** START OF Material provided **

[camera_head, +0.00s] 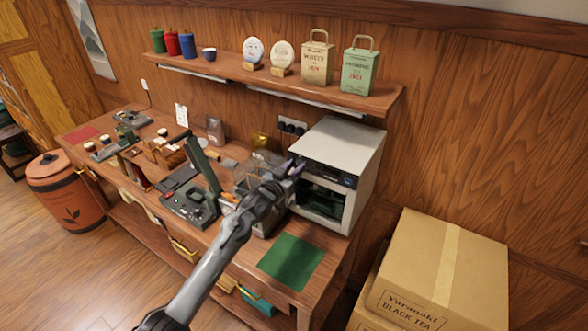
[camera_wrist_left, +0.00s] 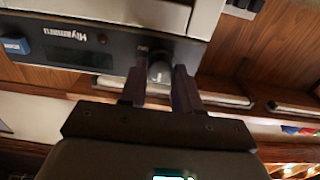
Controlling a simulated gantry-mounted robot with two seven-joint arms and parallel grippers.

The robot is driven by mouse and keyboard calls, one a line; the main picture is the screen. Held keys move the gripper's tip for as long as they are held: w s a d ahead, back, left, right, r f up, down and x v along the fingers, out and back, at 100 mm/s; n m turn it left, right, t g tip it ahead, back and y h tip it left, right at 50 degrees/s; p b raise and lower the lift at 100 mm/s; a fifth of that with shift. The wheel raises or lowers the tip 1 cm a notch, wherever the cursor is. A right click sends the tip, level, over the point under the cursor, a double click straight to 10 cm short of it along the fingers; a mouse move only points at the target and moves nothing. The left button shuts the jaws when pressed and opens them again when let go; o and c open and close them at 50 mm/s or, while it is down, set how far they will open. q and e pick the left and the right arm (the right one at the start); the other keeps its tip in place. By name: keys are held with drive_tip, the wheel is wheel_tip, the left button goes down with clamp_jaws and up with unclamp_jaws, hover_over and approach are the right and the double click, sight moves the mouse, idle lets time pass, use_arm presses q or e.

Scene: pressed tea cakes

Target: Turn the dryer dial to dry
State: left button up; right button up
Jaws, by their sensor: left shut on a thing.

** END OF Material provided **

◆ **Given instruction**:
Repeat the full listing above exactly, with no pictures in the copy.

◆ **Task result**:
[camera_head, +0.00s] 
[camera_wrist_left, +0.00s] 
Controlling a simulated gantry-mounted robot with two seven-joint arms and parallel grippers.

The robot is driven by mouse and keyboard calls, one a line; the main picture is the screen. Held keys move the gripper's tip for as long as they are held: w s a d ahead, back, left, right, r f up, down and x v along the fingers, out and back, at 100 mm/s; n m turn it left, right, t g tip it ahead, back and y h tip it left, right at 50 degrees/s; p b raise and lower the lift at 100 mm/s; a fifth of that with shift. The wheel raises or lowers the tip 1 cm a notch, wherever the cursor is. A right click sends the tip, level, over the point under the cursor, a double click straight to 10 cm short of it along the fingers; a mouse move only points at the target and moves nothing. The left button shuts the jaws when pressed and opens them again when let go; o and c open and close them at 50 mm/s or, while it is down, set how far they will open. q and e pick the left and the right arm (the right one at the start); the other keeps its tip in place. By name: keys are held with drive_tip, the wheel is wheel_tip, the left button goes down with clamp_jaws and up with unclamp_jaws, hover_over and approach are the right and the double click, sight moves the mouse, idle lets time pass, use_arm presses q or e.

Scene: pressed tea cakes

Target: Turn the dryer dial to dry
State: left button up; right button up
Jaws, by their sensor: left shut on a thing.

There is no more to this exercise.